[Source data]
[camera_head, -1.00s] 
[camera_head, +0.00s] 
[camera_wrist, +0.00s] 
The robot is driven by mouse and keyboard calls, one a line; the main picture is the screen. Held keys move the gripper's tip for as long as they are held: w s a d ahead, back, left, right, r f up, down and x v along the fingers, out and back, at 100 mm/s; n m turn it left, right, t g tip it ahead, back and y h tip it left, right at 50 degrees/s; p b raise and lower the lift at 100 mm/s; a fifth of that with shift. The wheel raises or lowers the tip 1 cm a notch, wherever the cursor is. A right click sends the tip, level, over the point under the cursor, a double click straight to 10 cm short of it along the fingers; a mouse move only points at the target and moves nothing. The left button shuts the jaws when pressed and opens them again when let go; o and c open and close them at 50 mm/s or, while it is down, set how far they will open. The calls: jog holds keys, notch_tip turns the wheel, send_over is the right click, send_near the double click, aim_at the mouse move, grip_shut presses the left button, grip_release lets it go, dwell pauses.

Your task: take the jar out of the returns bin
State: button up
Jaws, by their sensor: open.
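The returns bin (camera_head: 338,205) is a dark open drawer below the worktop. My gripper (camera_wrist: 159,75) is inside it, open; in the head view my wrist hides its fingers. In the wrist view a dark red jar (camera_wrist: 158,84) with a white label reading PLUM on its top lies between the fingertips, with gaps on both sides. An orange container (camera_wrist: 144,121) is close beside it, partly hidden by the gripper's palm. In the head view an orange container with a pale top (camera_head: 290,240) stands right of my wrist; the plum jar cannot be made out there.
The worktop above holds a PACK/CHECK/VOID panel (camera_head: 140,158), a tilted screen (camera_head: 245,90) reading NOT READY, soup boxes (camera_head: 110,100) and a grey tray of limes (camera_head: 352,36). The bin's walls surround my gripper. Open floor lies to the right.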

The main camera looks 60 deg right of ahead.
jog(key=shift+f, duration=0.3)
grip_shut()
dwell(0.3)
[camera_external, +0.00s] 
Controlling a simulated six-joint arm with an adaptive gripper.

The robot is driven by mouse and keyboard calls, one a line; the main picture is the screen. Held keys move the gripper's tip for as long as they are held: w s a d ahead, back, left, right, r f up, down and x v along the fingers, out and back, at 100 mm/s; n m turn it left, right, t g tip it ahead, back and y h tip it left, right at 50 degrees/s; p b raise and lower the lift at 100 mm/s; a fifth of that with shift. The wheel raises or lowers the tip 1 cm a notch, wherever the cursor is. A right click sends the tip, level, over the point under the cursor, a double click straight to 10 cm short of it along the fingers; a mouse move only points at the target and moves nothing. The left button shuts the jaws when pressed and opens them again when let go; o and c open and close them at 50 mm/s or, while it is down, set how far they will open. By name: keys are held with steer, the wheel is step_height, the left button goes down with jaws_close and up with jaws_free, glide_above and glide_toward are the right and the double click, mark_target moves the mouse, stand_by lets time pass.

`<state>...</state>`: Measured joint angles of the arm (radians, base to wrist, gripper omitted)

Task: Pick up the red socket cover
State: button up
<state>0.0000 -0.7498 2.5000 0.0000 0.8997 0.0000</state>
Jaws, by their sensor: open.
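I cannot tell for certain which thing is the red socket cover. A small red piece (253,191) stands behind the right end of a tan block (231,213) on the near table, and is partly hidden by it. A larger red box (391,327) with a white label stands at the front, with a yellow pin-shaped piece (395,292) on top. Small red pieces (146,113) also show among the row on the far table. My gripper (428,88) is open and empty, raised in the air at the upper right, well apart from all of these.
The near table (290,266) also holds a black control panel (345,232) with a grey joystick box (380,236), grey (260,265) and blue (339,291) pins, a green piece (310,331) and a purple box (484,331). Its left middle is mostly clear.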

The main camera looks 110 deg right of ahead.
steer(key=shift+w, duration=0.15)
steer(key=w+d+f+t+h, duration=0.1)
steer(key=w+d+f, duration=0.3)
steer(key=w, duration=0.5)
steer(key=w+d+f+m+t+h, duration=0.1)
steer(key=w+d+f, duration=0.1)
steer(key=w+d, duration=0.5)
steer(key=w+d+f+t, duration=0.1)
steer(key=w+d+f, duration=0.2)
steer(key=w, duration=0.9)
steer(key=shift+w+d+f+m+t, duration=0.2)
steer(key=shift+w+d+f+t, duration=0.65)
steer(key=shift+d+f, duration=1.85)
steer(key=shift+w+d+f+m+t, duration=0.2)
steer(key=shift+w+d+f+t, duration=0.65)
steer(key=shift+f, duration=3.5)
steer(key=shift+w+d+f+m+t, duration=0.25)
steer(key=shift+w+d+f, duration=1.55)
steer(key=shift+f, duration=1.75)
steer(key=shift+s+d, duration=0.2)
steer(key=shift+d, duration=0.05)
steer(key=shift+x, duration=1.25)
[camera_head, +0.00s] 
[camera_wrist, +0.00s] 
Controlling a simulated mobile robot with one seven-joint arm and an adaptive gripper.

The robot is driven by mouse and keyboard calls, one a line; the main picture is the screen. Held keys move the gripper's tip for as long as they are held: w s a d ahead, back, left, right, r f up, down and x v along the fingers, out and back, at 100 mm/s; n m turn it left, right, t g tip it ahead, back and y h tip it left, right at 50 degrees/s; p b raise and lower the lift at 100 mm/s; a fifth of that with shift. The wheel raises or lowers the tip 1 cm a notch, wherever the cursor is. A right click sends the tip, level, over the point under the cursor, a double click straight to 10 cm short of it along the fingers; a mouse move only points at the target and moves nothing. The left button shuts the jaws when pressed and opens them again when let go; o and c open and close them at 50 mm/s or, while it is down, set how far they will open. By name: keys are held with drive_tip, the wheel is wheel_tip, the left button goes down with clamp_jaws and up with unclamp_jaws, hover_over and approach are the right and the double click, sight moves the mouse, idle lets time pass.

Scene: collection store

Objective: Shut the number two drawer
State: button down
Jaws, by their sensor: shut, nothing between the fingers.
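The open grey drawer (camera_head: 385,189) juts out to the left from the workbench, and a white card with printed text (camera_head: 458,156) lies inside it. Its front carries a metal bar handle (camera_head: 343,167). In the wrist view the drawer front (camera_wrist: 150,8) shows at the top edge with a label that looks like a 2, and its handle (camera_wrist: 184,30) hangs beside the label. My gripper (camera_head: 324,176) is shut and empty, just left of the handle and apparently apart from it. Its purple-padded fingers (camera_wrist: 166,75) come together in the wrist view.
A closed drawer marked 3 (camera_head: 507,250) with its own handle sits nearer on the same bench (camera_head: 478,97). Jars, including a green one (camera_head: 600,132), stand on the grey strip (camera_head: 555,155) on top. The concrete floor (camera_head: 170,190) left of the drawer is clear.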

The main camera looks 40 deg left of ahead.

--

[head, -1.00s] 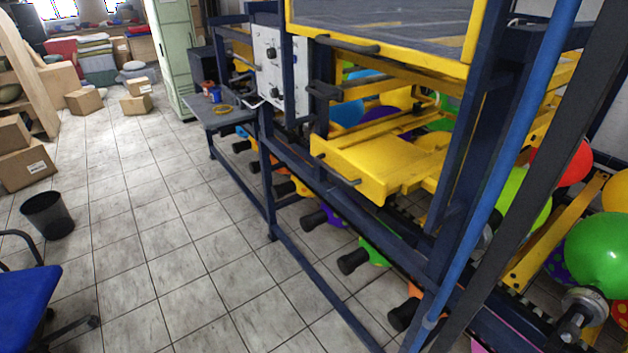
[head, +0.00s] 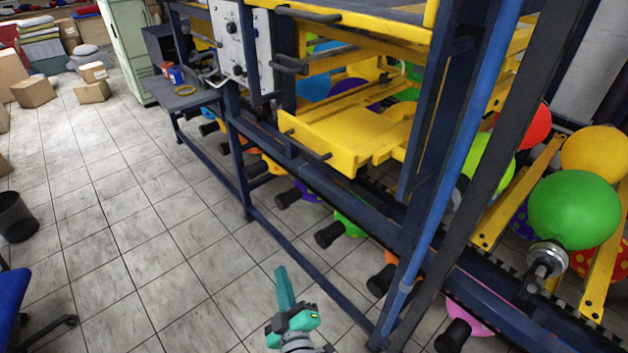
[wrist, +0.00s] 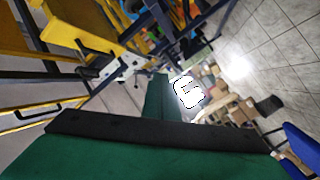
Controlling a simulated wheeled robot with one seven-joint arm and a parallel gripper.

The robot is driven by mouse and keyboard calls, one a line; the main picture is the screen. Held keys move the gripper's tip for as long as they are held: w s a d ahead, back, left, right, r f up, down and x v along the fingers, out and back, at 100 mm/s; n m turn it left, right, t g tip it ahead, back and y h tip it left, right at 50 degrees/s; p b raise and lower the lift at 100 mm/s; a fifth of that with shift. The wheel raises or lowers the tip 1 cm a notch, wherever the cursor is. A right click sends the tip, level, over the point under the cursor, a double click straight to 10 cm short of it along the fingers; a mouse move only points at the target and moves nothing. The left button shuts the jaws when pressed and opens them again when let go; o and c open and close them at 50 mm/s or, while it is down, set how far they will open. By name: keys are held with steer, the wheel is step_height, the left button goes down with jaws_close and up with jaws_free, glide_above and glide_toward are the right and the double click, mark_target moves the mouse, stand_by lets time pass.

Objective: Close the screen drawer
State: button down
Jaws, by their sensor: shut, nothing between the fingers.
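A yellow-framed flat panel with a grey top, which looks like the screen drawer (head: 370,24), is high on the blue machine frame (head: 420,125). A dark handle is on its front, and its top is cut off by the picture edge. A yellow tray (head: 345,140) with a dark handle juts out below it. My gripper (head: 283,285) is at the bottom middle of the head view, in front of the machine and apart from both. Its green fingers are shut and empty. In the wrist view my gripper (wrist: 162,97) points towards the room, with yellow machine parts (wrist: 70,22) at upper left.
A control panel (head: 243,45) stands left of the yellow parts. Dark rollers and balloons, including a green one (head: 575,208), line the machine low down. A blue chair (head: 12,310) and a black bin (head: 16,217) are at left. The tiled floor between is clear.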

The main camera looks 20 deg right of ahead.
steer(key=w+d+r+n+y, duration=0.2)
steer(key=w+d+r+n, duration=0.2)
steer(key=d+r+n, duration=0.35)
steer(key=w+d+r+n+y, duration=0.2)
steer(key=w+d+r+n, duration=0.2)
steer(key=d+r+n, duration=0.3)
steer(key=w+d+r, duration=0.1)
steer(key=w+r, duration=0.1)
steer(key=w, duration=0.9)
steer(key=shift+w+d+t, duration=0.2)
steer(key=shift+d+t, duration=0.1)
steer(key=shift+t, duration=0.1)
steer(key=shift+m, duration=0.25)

--

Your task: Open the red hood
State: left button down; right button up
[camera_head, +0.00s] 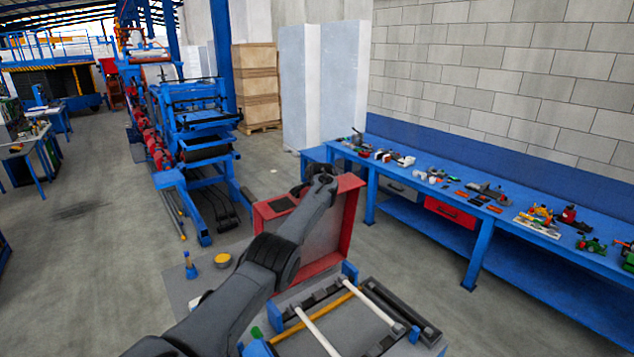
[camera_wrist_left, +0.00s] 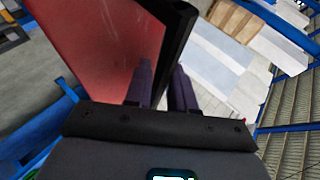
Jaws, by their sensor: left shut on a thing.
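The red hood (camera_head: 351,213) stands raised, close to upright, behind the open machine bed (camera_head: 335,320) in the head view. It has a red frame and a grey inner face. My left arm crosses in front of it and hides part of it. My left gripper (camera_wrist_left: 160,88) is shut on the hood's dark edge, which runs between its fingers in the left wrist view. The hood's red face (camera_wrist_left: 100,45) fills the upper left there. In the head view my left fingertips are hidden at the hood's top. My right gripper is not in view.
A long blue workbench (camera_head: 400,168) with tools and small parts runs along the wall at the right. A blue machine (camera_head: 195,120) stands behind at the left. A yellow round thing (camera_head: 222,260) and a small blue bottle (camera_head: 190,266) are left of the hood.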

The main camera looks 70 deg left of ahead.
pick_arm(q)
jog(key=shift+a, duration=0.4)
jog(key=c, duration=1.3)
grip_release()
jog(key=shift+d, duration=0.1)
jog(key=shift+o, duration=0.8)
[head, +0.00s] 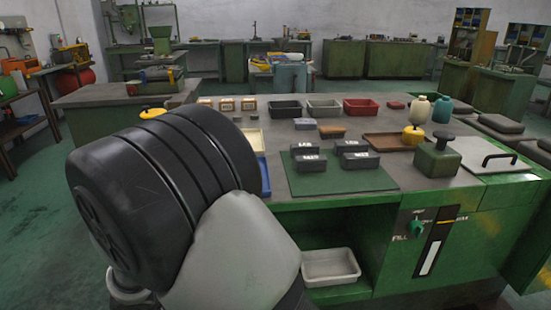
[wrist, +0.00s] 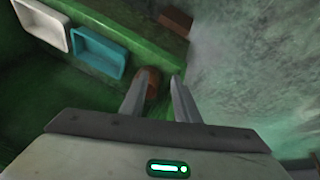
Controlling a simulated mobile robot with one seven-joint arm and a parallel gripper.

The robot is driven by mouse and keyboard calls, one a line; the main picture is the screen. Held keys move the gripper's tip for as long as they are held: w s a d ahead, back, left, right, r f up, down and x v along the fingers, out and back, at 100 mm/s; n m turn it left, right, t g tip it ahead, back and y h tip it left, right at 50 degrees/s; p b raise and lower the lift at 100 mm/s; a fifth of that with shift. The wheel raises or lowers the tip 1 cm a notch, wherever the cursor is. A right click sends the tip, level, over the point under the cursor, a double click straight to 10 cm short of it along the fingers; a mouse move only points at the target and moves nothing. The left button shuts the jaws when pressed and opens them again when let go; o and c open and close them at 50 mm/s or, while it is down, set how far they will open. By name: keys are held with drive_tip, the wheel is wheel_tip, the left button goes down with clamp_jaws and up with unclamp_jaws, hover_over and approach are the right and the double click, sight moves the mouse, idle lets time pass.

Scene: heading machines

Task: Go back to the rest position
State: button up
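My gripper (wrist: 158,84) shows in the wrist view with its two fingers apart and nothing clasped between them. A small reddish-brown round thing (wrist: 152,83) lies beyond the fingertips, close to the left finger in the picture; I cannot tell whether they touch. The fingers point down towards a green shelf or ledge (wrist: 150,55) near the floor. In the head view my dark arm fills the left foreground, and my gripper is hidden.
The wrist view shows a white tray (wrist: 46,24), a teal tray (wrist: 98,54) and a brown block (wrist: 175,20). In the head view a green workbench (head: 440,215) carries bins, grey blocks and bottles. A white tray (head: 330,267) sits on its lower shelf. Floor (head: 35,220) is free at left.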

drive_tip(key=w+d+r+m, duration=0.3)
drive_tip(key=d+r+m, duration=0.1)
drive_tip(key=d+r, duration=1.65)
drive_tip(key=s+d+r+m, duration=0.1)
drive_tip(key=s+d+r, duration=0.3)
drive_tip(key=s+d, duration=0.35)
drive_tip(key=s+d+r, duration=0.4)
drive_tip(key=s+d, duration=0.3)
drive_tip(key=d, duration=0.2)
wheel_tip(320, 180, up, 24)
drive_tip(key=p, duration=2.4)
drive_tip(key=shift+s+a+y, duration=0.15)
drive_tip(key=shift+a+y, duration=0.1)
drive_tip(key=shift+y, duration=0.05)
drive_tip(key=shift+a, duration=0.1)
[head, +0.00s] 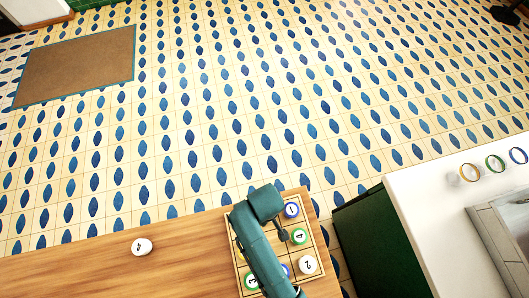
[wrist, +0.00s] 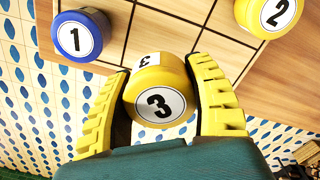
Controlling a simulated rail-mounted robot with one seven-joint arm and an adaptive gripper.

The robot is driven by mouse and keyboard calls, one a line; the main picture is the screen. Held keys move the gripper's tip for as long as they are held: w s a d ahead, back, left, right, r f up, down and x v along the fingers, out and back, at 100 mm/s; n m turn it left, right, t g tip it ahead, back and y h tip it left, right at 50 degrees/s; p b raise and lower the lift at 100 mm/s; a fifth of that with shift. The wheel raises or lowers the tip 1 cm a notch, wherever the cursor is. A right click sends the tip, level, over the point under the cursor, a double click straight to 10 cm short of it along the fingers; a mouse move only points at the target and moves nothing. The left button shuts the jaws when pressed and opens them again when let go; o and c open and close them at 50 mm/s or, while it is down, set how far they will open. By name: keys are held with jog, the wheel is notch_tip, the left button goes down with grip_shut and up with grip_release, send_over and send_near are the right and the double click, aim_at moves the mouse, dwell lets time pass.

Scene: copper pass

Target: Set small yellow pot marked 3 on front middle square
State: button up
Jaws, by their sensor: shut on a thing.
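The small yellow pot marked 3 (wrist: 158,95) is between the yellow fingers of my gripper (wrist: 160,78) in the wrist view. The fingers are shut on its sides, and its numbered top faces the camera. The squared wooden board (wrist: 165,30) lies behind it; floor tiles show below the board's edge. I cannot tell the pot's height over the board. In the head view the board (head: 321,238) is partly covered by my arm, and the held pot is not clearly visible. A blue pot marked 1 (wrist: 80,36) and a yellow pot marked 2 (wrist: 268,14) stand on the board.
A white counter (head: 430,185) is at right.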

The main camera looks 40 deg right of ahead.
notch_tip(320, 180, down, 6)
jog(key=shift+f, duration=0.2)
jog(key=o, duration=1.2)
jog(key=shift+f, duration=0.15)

### Short exercise:
Where a line above contains the string "Your", copy that line.

### Written solution:
Your task: take the jar out of the returns bin
Your task: Open the red hood

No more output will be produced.